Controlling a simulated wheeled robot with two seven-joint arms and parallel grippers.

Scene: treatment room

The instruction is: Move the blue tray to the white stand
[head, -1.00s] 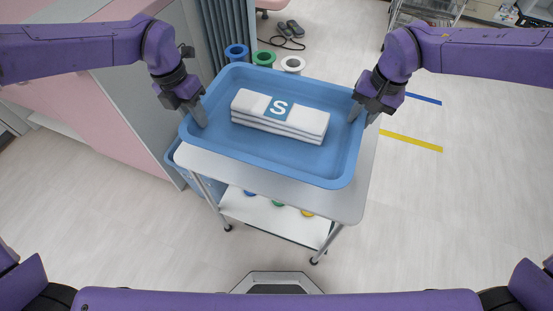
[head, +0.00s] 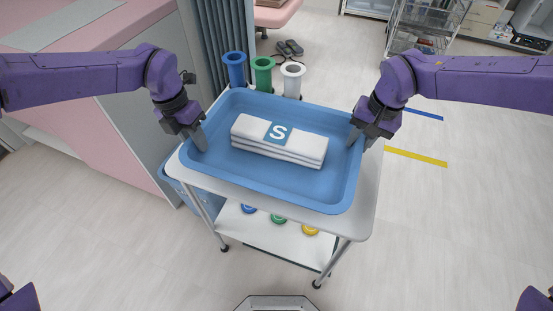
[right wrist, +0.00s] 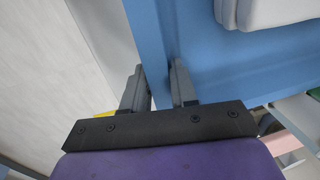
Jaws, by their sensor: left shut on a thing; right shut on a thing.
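The blue tray (head: 262,192) carries a folded white cloth pack (head: 262,147) with a blue "S" label. It is over the top of a white wheeled stand (head: 352,217); I cannot tell whether it touches that top. My left gripper (head: 199,140) is shut on the tray's left wall. My right gripper (head: 355,137) is shut on its right wall. In the right wrist view the right gripper's fingers (right wrist: 160,88) straddle the tray's wall (right wrist: 148,35). The tray looks about level and hides most of the stand's top.
Blue (head: 235,68), green (head: 263,72) and white (head: 292,78) cylinders stand at the tray's far side. The stand's lower shelf (head: 270,232) holds coloured round items. A wire rack (head: 425,25) is behind at right. Floor at right is clear.

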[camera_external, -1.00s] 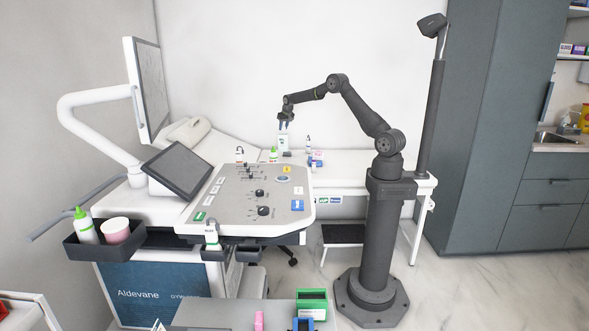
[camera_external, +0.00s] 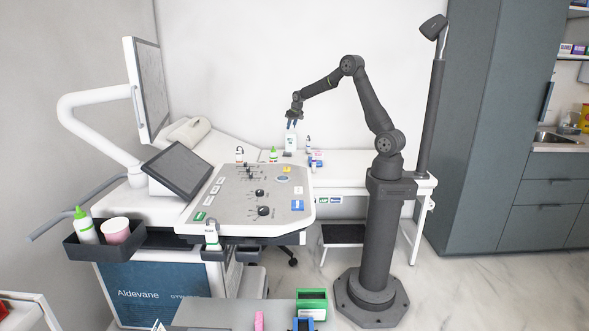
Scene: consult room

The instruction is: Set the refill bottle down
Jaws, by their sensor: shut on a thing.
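My gripper (camera_external: 292,124) is at the end of the dark arm, over the white table behind the ultrasound console. It is shut on the refill bottle (camera_external: 290,141), a pale, upright bottle with a small coloured label. The fingers are at the bottle's top. The bottle's base is close to the white table (camera_external: 365,165); at this size I cannot tell whether it touches.
The console (camera_external: 250,195) is in front. The table's right part is clear.

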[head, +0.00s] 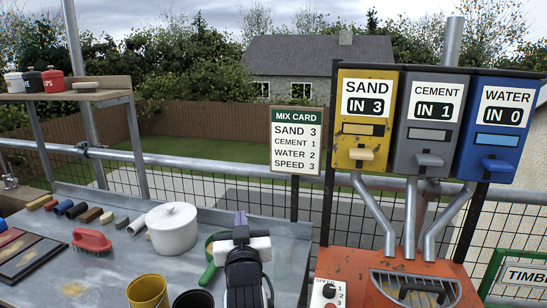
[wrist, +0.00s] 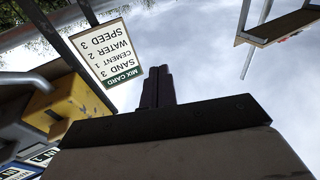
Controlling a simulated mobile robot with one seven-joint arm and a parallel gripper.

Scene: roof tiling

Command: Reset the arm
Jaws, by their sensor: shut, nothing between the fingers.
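My gripper shows in the wrist view (wrist: 158,72) as two dark fingers pressed together, with nothing between them. In the head view my arm rises from the bottom edge in front of the grey bench, and the gripper (head: 241,218) is at its upper end. The wrist picture is upside down, with sky behind the fingers. The mix card (head: 296,140) reads sand 3, cement 1, water 2, speed 3; it also shows left of the fingers in the wrist view (wrist: 108,52).
Sand (head: 367,118), cement (head: 431,125) and water (head: 497,129) dispensers read 3, 1 and 0. Below is an orange mixer (head: 345,262) with a grille. The bench holds a white lidded pot (head: 172,228), a red brush (head: 91,240), a yellow bucket (head: 147,291) and a green-handled tool (head: 208,272) beside my arm.

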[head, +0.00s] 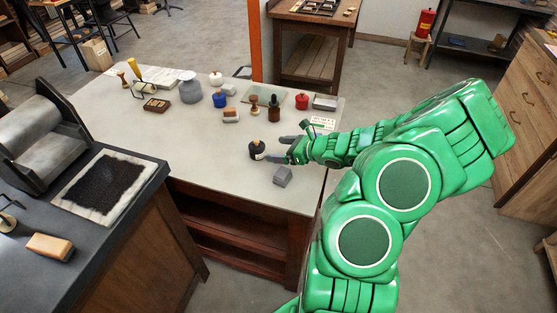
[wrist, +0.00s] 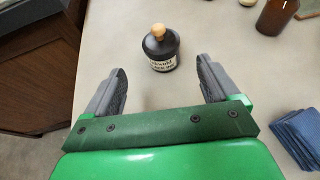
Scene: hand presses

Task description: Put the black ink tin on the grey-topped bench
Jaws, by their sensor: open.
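The black ink tin (head: 257,151) stands upright on the pale-topped table (head: 225,165). It has a white lettered label and a tan knob on top. It also shows in the wrist view (wrist: 161,50), just ahead of the fingertips and between their lines. My gripper (head: 274,148) is open, with its fingers (wrist: 161,66) spread and nothing held; no contact with the tin shows. A bench (head: 118,215) with a dark grey top stands at the left, beside the table. The pale table's top also looks greyish.
A folded grey-blue cloth (head: 282,176) lies near my gripper. A brown bottle (head: 274,110), a blue pot (head: 219,99) and several other items stand behind the tin. The dark bench bears a roller press (head: 35,140), a black-inked slab (head: 105,188) and a tan block (head: 50,246).

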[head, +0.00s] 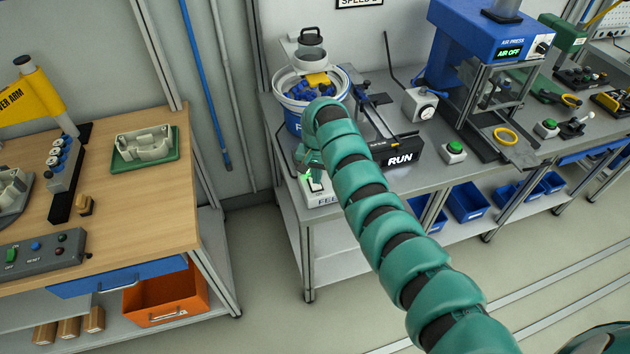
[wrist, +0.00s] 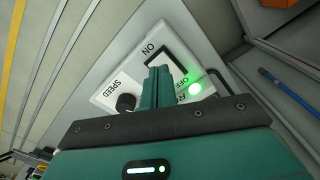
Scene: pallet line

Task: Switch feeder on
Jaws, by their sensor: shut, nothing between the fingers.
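The feeder control box (head: 320,199) is a pale box at the left end of the grey bench, partly hidden by my arm. In the wrist view its slanted panel (wrist: 135,75) carries a black rocker switch (wrist: 170,57) between the words ON and OFF, a black SPEED knob (wrist: 126,102) and a glowing green lamp (wrist: 195,89). My gripper (wrist: 159,72) is shut and empty, its fingertips over the switch and hiding part of it. I cannot tell whether they touch it. The feeder display (head: 399,158) behind reads RUN.
A white and blue feeder bowl (head: 290,110) holding blue and yellow parts stands behind the box. A white unit with a dial (head: 419,104) and a green button (head: 455,150) stand to the right. A wooden bench (head: 150,190) stands left, with a floor gap between.

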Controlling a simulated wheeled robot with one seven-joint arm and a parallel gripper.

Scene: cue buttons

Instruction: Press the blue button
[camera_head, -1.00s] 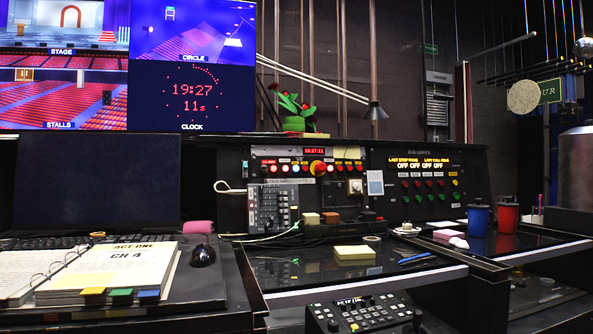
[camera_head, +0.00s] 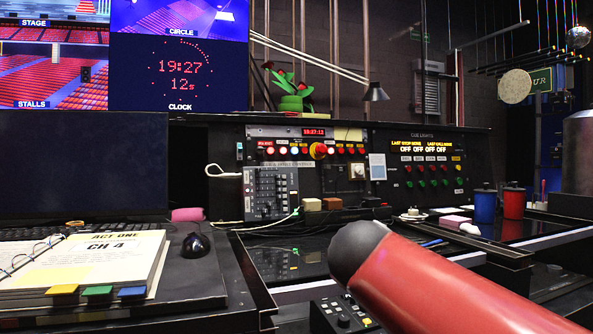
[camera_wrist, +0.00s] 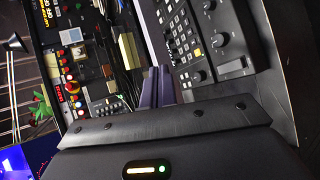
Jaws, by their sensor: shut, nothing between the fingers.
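The upright cue panel (camera_head: 395,143) stands at the back of the desk in the head view. Its upper left section carries a row of small round lit buttons (camera_head: 283,150), red and pale, around a larger red knob (camera_head: 318,150). The row also shows in the wrist view (camera_wrist: 66,72), turned on its side. My gripper (camera_wrist: 155,84) shows in the wrist view as two purplish fingers close together, with nothing held, apart from the panel. In the head view its fingers are out of sight.
A grey fader box (camera_head: 270,193) stands before the panel's left part. A blue cup (camera_head: 485,206) and a red cup (camera_head: 513,203) stand at the right. A lamp (camera_head: 375,92) rises behind the panel. A control box (camera_wrist: 207,38) with knobs lies near my fingers in the wrist view.

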━━━━━━━━━━━━━━━━

● **To be done**
From the listing, copy every line where the string "robot" appears.

● **Response below**
Controlling a simulated wheeled robot with two seven-joint arms and parallel grippers.
Controlling a simulated mobile robot with one seven-joint arm and a parallel gripper.
Controlling a simulated wheeled robot with one seven-joint arm and a parallel gripper.

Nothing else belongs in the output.